(Instructions to follow) Skip every picture and transcribe the remaining material exactly.

(Supplied material)

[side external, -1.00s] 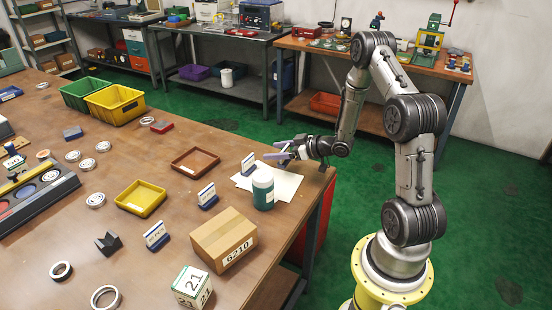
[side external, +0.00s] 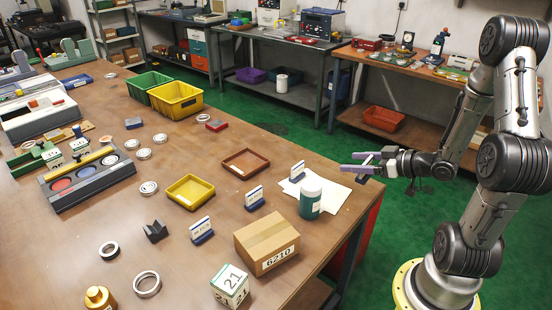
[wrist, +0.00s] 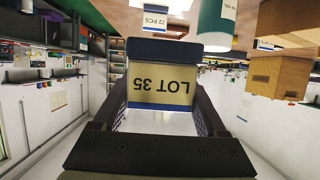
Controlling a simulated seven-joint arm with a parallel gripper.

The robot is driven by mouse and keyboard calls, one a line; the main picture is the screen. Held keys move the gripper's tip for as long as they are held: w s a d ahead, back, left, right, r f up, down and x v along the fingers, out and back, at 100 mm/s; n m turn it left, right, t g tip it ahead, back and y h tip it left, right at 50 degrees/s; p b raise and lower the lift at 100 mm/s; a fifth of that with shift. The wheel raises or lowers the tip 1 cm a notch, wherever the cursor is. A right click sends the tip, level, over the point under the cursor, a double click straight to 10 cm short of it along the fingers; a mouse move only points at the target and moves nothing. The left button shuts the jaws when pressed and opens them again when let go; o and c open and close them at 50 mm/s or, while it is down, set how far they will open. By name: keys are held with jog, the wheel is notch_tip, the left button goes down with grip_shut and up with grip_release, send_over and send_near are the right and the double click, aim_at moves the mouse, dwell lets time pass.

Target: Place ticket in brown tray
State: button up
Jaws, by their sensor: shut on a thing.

(Solution to this task)
[side external, -1.00s] 
[side external, +0.00s] 
[wrist, +0.00s] 
Controlling a simulated seven-joint arm with a parallel gripper.

The robot is driven by mouse and keyboard calls, one a line; the main picture is the screen. Held keys move the gripper's tip for as long as they are held: w s a d ahead, back, left, right, r f up, down and x v along the fingers, out and back, at 100 mm/s; n m turn it left, right, t g tip it ahead, back and y h tip it left, right at 50 degrees/s; p b raise and lower the lift at 100 mm/s; a fifth of that with shift. The wheel raises or lowers the tip 1 cm a notch, wherever the cursor is. A right click sends the tip, level, over the point under the cursor, a double click straight to 10 cm short of it along the fingers; a mouse move only points at the target and moves nothing. The left button shuts the jaws when pressed and opens them again when let go; o and c open and close them at 50 mm/s or, while it is down, set how far they will open. By name: keys are held with jog, the wheel is notch_tip, the left button goes down with grip_shut and up with grip_release, send_over and send_near are the right and the double click, aim_at moves the mouse, dwell lets time pass.

Target: Place ticket in brown tray
State: button up
Jaws, by their sensor: shut on a thing.

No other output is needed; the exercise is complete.